◆ **OBJECTIVE**:
The records below must be written out exactly, with every picture left behind.

◆ **MATERIAL FOR THE TASK**:
========================
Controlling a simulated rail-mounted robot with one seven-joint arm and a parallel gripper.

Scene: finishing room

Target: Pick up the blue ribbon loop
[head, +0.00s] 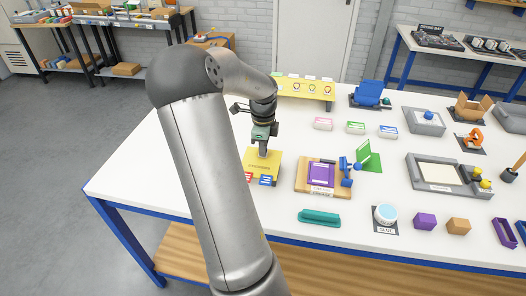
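My gripper (263,152) points down at the far edge of a yellow board (262,164) on the white table. Its fingers show as one narrow grey shape, so their opening does not show. A small flat blue piece (267,181) lies at the board's near edge, beside a red one (248,177). I cannot tell whether this blue piece is the blue ribbon loop; no clear blue loop shows. The gripper is above and apart from it, toward the far side. My arm covers part of the table to the left.
Right of the board is a wooden block with a purple panel (321,175) and an upright blue part (346,171). A teal bar (319,217) and a round jar (385,214) lie nearer the front. A yellow rack (304,90) stands behind. The table's left end is clear.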

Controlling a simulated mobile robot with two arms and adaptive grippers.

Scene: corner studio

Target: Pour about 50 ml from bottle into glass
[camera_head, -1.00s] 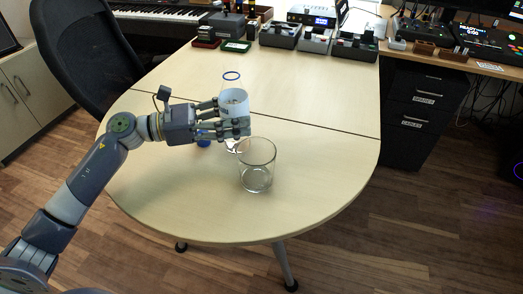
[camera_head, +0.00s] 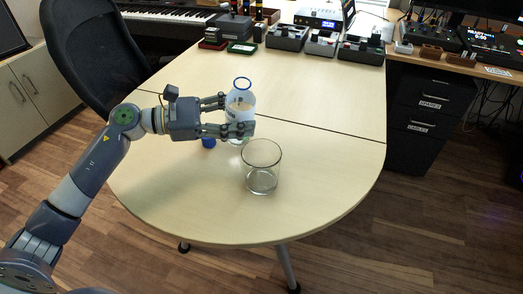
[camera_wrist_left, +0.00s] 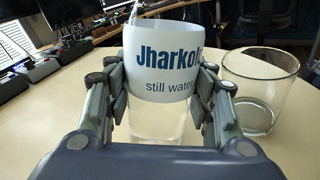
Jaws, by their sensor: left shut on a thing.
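The bottle (camera_head: 241,99) is clear, with a white label and a blue ring at its open mouth. My left gripper (camera_head: 242,116) has its fingers closed around the bottle and holds it about upright. In the left wrist view, the bottle (camera_wrist_left: 165,52) sits between the two fingers, with clear water below its label. Its base is partly hidden, so I cannot tell whether it touches the table. The glass (camera_head: 262,168) is clear, looks empty, and stands upright in front of the bottle, slightly right. In the left wrist view, the glass (camera_wrist_left: 262,85) is right of the gripper, apart from it. My right gripper is not in view.
A blue cap (camera_head: 208,142) lies on the pale wooden table (camera_head: 320,185) beneath my left gripper. Several small devices (camera_head: 287,38) line the table's back edge. A black office chair (camera_head: 90,45) stands at the left. The table right of the glass is clear.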

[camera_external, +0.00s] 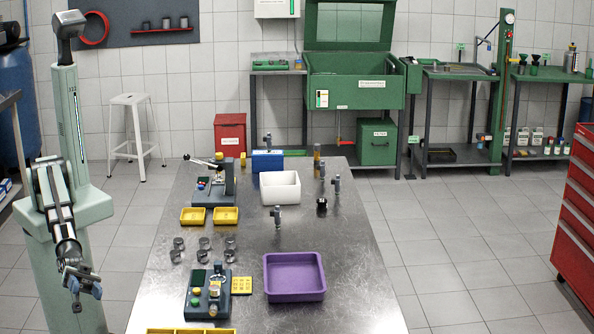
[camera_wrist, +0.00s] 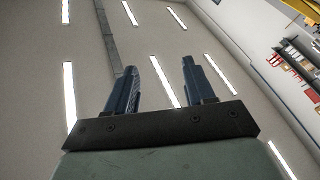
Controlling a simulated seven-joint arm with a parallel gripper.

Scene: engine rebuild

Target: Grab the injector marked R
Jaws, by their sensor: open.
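Small upright grey injector-like parts with dark heads stand on the metal table: one (camera_external: 278,215) near the middle, one (camera_external: 336,185) and another (camera_external: 322,170) farther right, and one (camera_external: 267,141) at the blue block at the back. No letter R is legible on any of them. My gripper (camera_external: 84,296) is off the table's left side, far from these parts. In the wrist view its two fingers (camera_wrist: 160,85) are apart with nothing between them.
The table (camera_external: 350,270) holds a purple tray (camera_external: 294,291), a white box (camera_external: 280,193), a blue block (camera_external: 267,168), yellow trays (camera_external: 193,223), several grey ring-like parts (camera_external: 204,243) and two dark fixtures (camera_external: 207,300). The table's right side is mostly clear.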

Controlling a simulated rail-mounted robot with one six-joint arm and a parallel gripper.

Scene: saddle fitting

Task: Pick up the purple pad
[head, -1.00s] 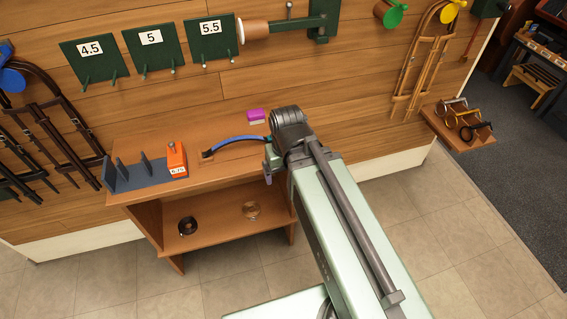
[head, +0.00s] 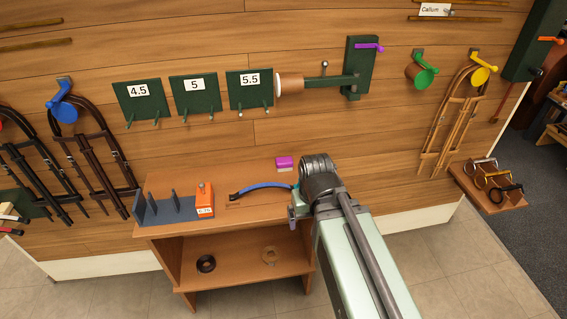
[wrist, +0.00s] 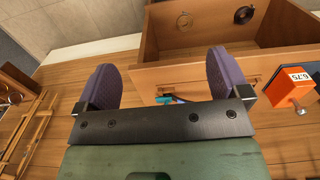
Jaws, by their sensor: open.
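The purple pad (head: 285,162), a small block with a paler lower side, lies on the back of the wooden bench top (head: 240,211) against the wall. My gripper (head: 294,205) is over the right end of the bench, nearer the camera than the pad, and partly hidden by my arm. In the wrist view my gripper (wrist: 163,80) shows two greyish-purple fingers set wide apart with nothing between them. I cannot make out the purple pad in the wrist view.
An orange block (head: 204,200) and a grey slotted rack (head: 165,208) stand at the bench's left. Green numbered panels (head: 194,96) and a green bracket (head: 359,65) project from the wall above.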

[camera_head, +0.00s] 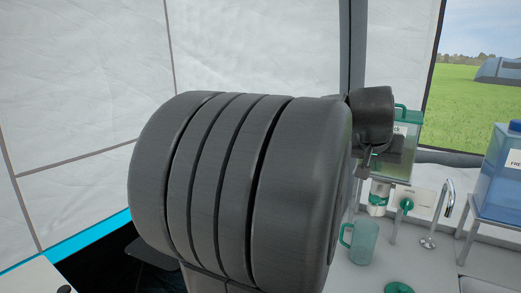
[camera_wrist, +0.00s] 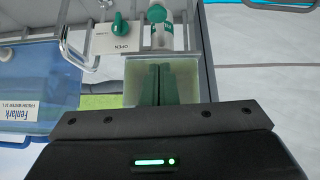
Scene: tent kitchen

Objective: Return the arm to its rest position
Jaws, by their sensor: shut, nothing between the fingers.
========================
◆ **RESULT OF THE TASK**:
Controlling a simulated rail-mounted robot with one seven-joint arm and a parallel gripper.

Scene: finishing room

Target: Pick up the blue ribbon loop
[head, +0.00s] 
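My gripper (263,152) points down at the far edge of a yellow board (262,164) on the white table. Its fingers show as one narrow grey shape, so their opening does not show. A small flat blue piece (267,181) lies at the board's near edge, beside a red one (248,177). I cannot tell whether this blue piece is the blue ribbon loop; no clear blue loop shows. The gripper is above and apart from it, toward the far side. My arm covers part of the table to the left.
Right of the board is a wooden block with a purple panel (321,175) and an upright blue part (346,171). A teal bar (319,217) and a round jar (385,214) lie nearer the front. A yellow rack (304,90) stands behind. The table's left end is clear.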

Controlling a simulated mobile robot with two arms and adaptive grippers.

Scene: corner studio

Target: Pour about 50 ml from bottle into glass
[camera_head, -1.00s] 
[camera_head, +0.00s] 
[camera_wrist_left, +0.00s] 
Jaws, by their sensor: left shut on a thing.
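The bottle (camera_head: 241,99) is clear, with a white label and a blue ring at its open mouth. My left gripper (camera_head: 242,116) has its fingers closed around the bottle and holds it about upright. In the left wrist view, the bottle (camera_wrist_left: 165,52) sits between the two fingers, with clear water below its label. Its base is partly hidden, so I cannot tell whether it touches the table. The glass (camera_head: 262,168) is clear, looks empty, and stands upright in front of the bottle, slightly right. In the left wrist view, the glass (camera_wrist_left: 262,85) is right of the gripper, apart from it. My right gripper is not in view.
A blue cap (camera_head: 208,142) lies on the pale wooden table (camera_head: 320,185) beneath my left gripper. Several small devices (camera_head: 287,38) line the table's back edge. A black office chair (camera_head: 90,45) stands at the left. The table right of the glass is clear.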

[camera_external, +0.00s] 
[camera_wrist, +0.00s] 
Controlling a simulated seven-joint arm with a parallel gripper.

Scene: engine rebuild

Target: Grab the injector marked R
Jaws, by their sensor: open.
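Small upright grey injector-like parts with dark heads stand on the metal table: one (camera_external: 278,215) near the middle, one (camera_external: 336,185) and another (camera_external: 322,170) farther right, and one (camera_external: 267,141) at the blue block at the back. No letter R is legible on any of them. My gripper (camera_external: 84,296) is off the table's left side, far from these parts. In the wrist view its two fingers (camera_wrist: 160,85) are apart with nothing between them.
The table (camera_external: 350,270) holds a purple tray (camera_external: 294,291), a white box (camera_external: 280,193), a blue block (camera_external: 267,168), yellow trays (camera_external: 193,223), several grey ring-like parts (camera_external: 204,243) and two dark fixtures (camera_external: 207,300). The table's right side is mostly clear.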

Controlling a simulated rail-mounted robot with one six-joint arm and a parallel gripper.

Scene: saddle fitting

Task: Pick up the purple pad
[head, -1.00s] 
[head, +0.00s] 
[wrist, +0.00s] 
Jaws, by their sensor: open.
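The purple pad (head: 285,162), a small block with a paler lower side, lies on the back of the wooden bench top (head: 240,211) against the wall. My gripper (head: 294,205) is over the right end of the bench, nearer the camera than the pad, and partly hidden by my arm. In the wrist view my gripper (wrist: 163,80) shows two greyish-purple fingers set wide apart with nothing between them. I cannot make out the purple pad in the wrist view.
An orange block (head: 204,200) and a grey slotted rack (head: 165,208) stand at the bench's left. Green numbered panels (head: 194,96) and a green bracket (head: 359,65) project from the wall above.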

[camera_head, +0.00s] 
[camera_wrist, +0.00s] 
Scene: tent kitchen

Objective: Return the arm to its rest position
Jaws, by their sensor: shut, nothing between the fingers.

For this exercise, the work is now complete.